Bakın sayın Bahçeli, muhalefeti karantinaya alınmış bir kötürüm olarak değerlendirirken, Kanal İstanbul’u şöyle savunuyor;

• Türkiye’nin bir beka meselesi olduğu kadar bir de siyaset sorunu yeşermiş, özellikle karantinaya alınması gereken kötürüm bir muhalefet anlayışı ayyuka çıkmıştır.

• Bu muhalefet anlayışı ki, ülkesine kara çalma, sürekli sorun çıkarma, biteviye karamsarlık aşılama hususunda rakipsiz ve emsalsizdir.

• Bunun en son misalini Kanal İstanbul Projesi’yle ilgili devam edegelen bayağı tartışmaların seyir ve sürecinde teferruatlı olarak görmek mümkündür.

• Geçmişte köprüyü “Sattırmam” diyen acul ve arızalı zihniyetlere şimdi de “Yaptırmam” diyen kifayetsiz muhterislerle kabiliyetsiz müfsitler eklenmiştir.

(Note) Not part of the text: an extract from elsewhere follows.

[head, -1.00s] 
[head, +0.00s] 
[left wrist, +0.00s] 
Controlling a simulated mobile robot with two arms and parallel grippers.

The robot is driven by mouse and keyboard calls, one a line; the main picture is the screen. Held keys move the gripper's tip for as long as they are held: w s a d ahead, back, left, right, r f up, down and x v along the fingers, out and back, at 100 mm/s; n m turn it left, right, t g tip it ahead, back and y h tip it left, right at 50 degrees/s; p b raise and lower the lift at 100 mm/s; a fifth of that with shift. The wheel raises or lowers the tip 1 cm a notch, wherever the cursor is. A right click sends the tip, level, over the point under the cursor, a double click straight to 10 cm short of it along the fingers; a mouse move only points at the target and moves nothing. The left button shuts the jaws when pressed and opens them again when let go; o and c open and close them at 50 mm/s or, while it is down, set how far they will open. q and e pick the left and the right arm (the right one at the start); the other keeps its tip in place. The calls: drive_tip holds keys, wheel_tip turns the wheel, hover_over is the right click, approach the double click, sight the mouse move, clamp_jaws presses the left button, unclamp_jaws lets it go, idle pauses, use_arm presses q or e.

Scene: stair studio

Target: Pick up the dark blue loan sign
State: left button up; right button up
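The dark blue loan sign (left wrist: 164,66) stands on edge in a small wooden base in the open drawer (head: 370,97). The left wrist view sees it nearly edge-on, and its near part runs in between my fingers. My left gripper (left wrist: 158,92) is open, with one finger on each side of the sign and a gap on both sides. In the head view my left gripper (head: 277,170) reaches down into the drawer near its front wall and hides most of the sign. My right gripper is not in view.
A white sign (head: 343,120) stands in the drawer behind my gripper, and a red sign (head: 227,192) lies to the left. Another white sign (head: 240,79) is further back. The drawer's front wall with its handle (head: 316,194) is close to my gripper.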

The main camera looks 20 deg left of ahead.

• Kanal İstanbul Projesi etrafında alevlenen fikir, düşünce ve görüş ayrılıklarının dürüst, yapıcı ve iyi niyetli olduktan sonra müspet gelişmelere, müstesna uzlaşmalara kapı aralayacağı izahtan varestedir.

• Milliyetçi Hareket Partisi’nin geçmişte Kanal İstanbul Projesi’yle ilgili eleştirileri, çekinceleri, ikazları yeri ve zamanı geldikçe yapılmış ve milletimizle paylaşılmıştır.

• Özellikle 15 Temmuz’dan sonra Türkiye’nin siyasi şartları değişmiştir.

• Ancak yalnızca menfi ifade ve menfur isnatlar yoluyla hazırlanmış projeleri karalamak, hatta kurcalaya kurcalaya kundaklamak derin bir ahlak ve mensubiyet bunalımına işaret etmektedir.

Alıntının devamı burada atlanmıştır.